Which of the following cannot be written as the intersection of countably many open sets in $\mathbb R$?
$\mathbb Z$
$\mathbb Z'$
$\mathbb Q$
$\mathbb Q'$
$[0,1)$
My attempt: I know that the sets $\mathbb Z',\mathbb Q',[0,1)$ are $G_\delta$ and $\mathbb Q$ is not $G_\delta$ and because $\mathbb Z$ is closed in $\mathbb R$ so it is $F_\sigma$, not $G_\delta$.
Am I right?
$\mathbb{Z}$ is closed in a metric space so a $G_\delta$. To see this define for a set $A \subset X, r>0$: $B(A,r) = \{y \in X: d(y, A) < r \}$, show this is open, and show that $\overline{A} = \cap_{n \in \mathbb{N}} B(A, \frac{1}{n})$, so when $A$ is closed, we have written it as an intersection of countably many open sets.
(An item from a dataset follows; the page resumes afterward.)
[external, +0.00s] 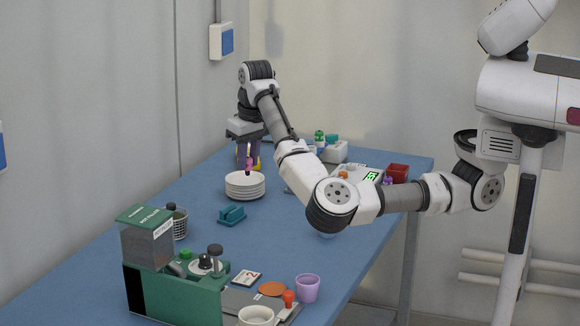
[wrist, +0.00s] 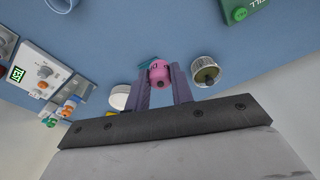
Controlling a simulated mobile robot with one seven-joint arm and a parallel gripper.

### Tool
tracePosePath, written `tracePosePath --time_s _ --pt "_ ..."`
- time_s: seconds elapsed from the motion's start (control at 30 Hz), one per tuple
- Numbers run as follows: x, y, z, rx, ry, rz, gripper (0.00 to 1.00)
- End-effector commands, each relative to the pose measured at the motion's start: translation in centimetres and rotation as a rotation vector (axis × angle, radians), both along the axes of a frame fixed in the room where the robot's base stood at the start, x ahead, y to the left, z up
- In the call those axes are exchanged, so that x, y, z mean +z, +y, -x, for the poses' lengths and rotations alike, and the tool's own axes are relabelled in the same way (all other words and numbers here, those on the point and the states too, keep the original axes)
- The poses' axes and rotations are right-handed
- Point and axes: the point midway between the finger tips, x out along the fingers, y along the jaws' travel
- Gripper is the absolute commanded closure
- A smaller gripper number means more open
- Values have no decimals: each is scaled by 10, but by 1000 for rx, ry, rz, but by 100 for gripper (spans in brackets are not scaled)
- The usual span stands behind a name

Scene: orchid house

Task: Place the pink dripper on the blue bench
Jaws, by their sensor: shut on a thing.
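The pink dripper (wrist: 159,73) is between the two purple-grey fingers of my gripper (wrist: 162,84) in the wrist view. The fingers are shut on its sides. In the external view the pink dripper (external: 249,164) shows small below my gripper (external: 247,158), in line with the stack of white plates (external: 245,186). I cannot tell how high it is above the bench. The blue bench (external: 190,262) runs from front left to back right. It also fills much of the wrist view (wrist: 150,30).
A teal holder (external: 232,215) and a wire basket (external: 180,226) stand near the plates. A green machine (external: 175,295) and a lilac cup (external: 307,288) are in front. A panel with a green display (external: 371,177) and a red box (external: 397,173) are at back right. The middle bench is mostly clear.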

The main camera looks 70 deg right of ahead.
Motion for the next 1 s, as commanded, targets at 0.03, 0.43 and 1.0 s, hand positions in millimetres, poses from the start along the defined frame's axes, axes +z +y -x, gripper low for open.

Of course, this is overkill in general (but nice to know), and we can just define $U_n = \cup_{a \in \mathbb{Z}} (a - \frac{1}{n}, a+\frac{1}{n})$, which is open as a union of open sets, and show that $\cap U_n = \mathbb{Z}$ (same idea of course).
$\mathbb{Z}'$ is open, so certainly a $G_\delta$.
$\mathbb{Q}$ is not a $G_\delta$ by the Baire category theorem.
$\mathbb{Q}' = \cap_{q \in \mathbb{Q}} \{q\}'$, which is a $G_\delta$ as the rationals are countable, and complements of singletons are open.
$[0,1) = \cap_n (-\frac{1}{n}, 1)$, so a $G_\delta$ as well. It's also an $F_\sigma$, as $[0,1) = \cup_n [0,1-\frac{1}{n}]$, but neither open or closed.
Hint: The $G_\delta$ sets in $\mathbb R$ are precisely the sets of continuity points of a function. So, for each of the sets you're given, try to find a function that is continuous exactly in the set. This may be easier than using the definition of $G_\delta$ set.